• **What is needed**: Give back exactly the lines that run from the line containing "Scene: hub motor" through the end of the listing below. Leave out every other line.
══════
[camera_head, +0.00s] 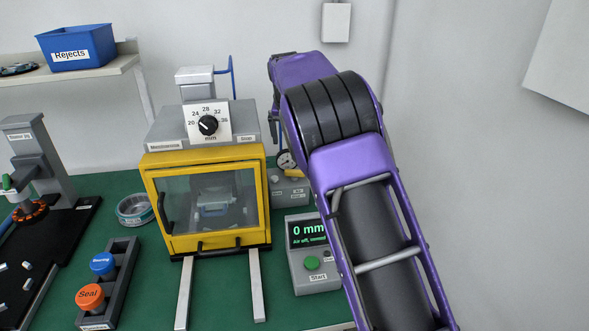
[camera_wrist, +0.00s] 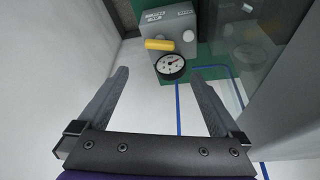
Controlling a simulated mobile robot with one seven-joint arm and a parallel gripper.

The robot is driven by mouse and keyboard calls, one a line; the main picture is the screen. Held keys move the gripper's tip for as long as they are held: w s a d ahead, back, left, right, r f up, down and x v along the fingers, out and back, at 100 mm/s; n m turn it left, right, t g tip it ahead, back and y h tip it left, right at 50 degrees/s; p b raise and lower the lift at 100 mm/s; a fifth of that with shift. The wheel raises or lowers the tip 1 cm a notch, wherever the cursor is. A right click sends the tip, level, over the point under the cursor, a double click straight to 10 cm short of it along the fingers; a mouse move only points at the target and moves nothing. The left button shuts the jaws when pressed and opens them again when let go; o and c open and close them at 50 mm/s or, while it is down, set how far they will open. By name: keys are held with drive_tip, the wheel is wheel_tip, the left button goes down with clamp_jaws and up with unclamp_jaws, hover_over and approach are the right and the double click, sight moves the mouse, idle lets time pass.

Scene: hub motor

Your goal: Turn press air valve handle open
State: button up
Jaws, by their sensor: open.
══════
• **Response for this exercise**:
Scene: hub motor

Your goal: Turn press air valve handle open
State: button up
Jaws, by their sensor: open.

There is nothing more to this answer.